Il 2007 ha rappresentato per il nostro “Bel Paese” un anno non particolarmente felice, caratterizzato da un grado di insoddisfazione generalizzato in tutti i comparti d’Italia e, ad avvertire tale situazione, non sono solo gli italiani!
A dicembre 2007 alcune osservazioni sullo stato di salute del nostro paese sono arrivate da oltreoceano: il New York Times ha descritto gli Italiani come il popolo più triste d’Europa.
Qualche giorno più tardi il londinese Times cita testuali parole:
“La dolce vita diventa amara. L’Italia deve fare i conti con l’essera vecchia e povera.”

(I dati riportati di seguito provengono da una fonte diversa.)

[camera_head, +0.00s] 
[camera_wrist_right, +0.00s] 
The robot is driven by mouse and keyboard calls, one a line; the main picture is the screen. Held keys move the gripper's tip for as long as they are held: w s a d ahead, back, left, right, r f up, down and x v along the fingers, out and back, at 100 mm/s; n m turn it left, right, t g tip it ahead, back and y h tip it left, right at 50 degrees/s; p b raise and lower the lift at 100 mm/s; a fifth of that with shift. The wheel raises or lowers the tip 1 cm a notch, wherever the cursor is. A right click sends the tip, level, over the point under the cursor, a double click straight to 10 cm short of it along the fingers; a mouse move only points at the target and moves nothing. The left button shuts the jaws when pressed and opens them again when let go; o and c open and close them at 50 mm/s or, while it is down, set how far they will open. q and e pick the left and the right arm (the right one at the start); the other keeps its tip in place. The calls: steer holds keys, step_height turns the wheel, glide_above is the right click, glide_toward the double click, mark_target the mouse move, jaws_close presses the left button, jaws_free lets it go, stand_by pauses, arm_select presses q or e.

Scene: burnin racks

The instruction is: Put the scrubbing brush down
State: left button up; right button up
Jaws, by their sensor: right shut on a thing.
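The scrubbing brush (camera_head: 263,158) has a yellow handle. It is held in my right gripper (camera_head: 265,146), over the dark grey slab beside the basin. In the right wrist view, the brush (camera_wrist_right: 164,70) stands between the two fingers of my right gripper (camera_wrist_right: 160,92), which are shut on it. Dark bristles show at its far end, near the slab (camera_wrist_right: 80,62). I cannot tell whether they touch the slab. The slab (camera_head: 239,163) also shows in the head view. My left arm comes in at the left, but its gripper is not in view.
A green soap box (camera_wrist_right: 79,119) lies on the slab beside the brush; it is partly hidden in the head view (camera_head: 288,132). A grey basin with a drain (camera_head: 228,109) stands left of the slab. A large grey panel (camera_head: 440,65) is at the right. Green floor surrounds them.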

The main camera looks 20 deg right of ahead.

Secondo il quotidiano anglosassone il malessere che avvolge l’intera Italia va oltre l’aumento dei prezzi e la stagnazione dei salari, ma raggiunge la stessa anima e identità del Paese.
L’articolo poi prosegue citando i numeri della crisi italiana:
- 0%: tasso di crescita della popolazione italiana
- 42,5: età media degli italiani
- 65: un italiano su cinque ha più di 65 anni
- 1,29: figli per donna italiana
- 120: giorni di lavoro persi ogni anno per scioperi
- 7%: tasso di disoccupazione
- 106%: livello del debito pubblico rispetto al PIL (è il sesto peggior valore al mondo)
Facendosi un esame di coscienza sarebbe giusto chiedersi allora quali sono le cause del “male italiano” e da dove bisogna iniziare per aggiustare tale situazione.
Molti sostengono che i risultati ottenuti dipendano dalla presenza di una classe dirigenziale (politica ed economica) “vecchia”, con una propensione ad innovare pari a zero, il cui unico obiettivo è restare saldamente aggrappati alle posizioni occupate, altri puntano l’indice contro le nuove generazioni descrivendole come gruppi di individui fannulloni e privi di aspirazioni.
Personalmente sono convinto che tale situazione sia il prodotto di una moltitudine di cause che per molto tempo sono state trascurate portando il nostro paese in una situazione alquanto infelice; è necessaria dunque una svolta che porti l’Italia ad un nuovo periodo di splendore economico, e speriamo che il nuovo anno possa rappresentare tale svolta.
In fin dei conti dobbiamo renderci conto, come scrive Beppe Severgnini, che “certe analisi non sono il problema, ma la sua rappresentazione; e se ciò che vediamo non è bello, la colpa non è della mano che regge lo specchio, ma del proprietario della faccia”.